Vandergrift's memberships ran the gamut, from Ocoee Lions Club and Rotary Club of Ocoee to Friends of Lake Apopka and the Florida League of Cities. He was a charter member and past president of the Ocoee Jaycees, the Ocoee Little League and the Tri-County League of Cities.
He was a board member of the West Orange Chamber of Commerce, president of the Ocoee Volunteer Fire Department and chairman of Save Our Star-Lite Inc., an organization created solely to try to prohibit the demolition of the iconic Star-Lite drive-in movie theater in neighboring Winter Garden.

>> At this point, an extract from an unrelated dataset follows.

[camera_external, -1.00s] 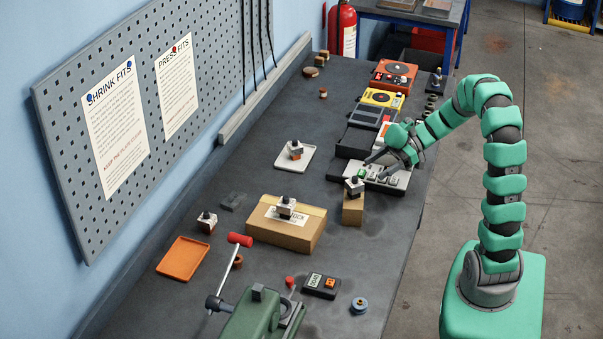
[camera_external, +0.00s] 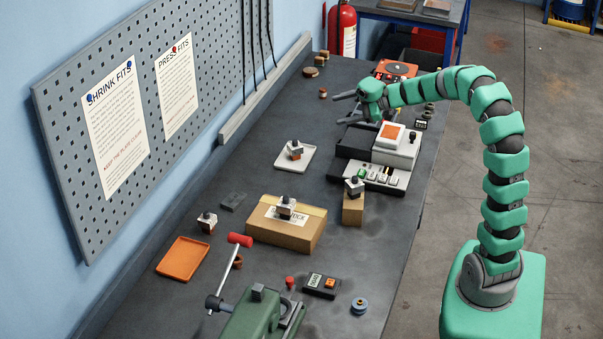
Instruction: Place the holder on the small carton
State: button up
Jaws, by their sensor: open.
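The small carton (camera_external: 352,210) stands upright on the bench, right of the large carton (camera_external: 270,232). A holder (camera_external: 354,186), dark on top with a pale block below, sits upright on the small carton. Similar holders stand on the large carton (camera_external: 286,206), on the white tray (camera_external: 295,150) and on the bare bench (camera_external: 207,222) near the orange tray. My gripper (camera_external: 345,108) is open and empty, above the far part of the bench. It is well apart from every holder, its fingers pointing left.
A button panel (camera_external: 383,180) and a white-and-orange device (camera_external: 397,142) stand near my arm. The orange tray (camera_external: 182,259) lies at the front left. A green machine with a red-knobbed lever (camera_external: 262,318) and a meter (camera_external: 321,286) are in front.

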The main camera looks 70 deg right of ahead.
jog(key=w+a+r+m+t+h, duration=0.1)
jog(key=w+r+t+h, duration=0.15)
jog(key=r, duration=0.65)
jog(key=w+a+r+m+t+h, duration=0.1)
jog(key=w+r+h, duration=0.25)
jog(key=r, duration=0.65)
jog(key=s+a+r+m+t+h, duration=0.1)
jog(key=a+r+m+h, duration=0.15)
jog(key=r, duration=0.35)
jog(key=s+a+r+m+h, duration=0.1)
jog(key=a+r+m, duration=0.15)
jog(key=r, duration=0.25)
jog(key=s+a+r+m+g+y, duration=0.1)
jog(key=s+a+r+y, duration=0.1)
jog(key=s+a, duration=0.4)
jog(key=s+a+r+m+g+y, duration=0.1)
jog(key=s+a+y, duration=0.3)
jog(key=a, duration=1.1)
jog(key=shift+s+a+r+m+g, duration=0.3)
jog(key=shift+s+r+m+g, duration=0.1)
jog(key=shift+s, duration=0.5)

Vandergrift is survived by George Henry “Frog” Vandergrift (Ruby Jean), the last of the Vandergrift boys; his three children, Donna (and Greg) Deitrick, Lee Vandergrift and Marsha Vandergrift; ex-wife, Linda Marlene Vandergrift; grandchildren, Brent Deitrick (Alana) and Chelsea Vandergrift (Jason Antrup); great-granddaughter, Dawson Deitrick; caregivers, Maria Vargas and Stephanie Coan; and the citizens of the city of Ocoee.
He was predeceased by his wife, Beth Vandergrift.
A celebration of life will take place at 3 p.m. Thursday, Jan. 4, at the Ocoee Community Center. To honor Vandergrift, citizens can plant butterfly-attracting plants or make a contribution to Wounded Warriors or Cornerstone Hospice.
Jean Grafton, who served as the city clerk during Vandergrift's terms as mayor, has known him his entire life and knows firsthand his love for the city of Ocoee.
“I watched him want to do things for the city because he loved the city so much,” she said. “There was no one who loved the city of Ocoee more than Mayor Vandergrift. … He took his job seriously. He was absolutely everywhere.
“He was as dedicated to his job as mayor as anyone could ever hope to be,” Grafton said. “I respected him a lot for his desire to do what needed to be done for the city.”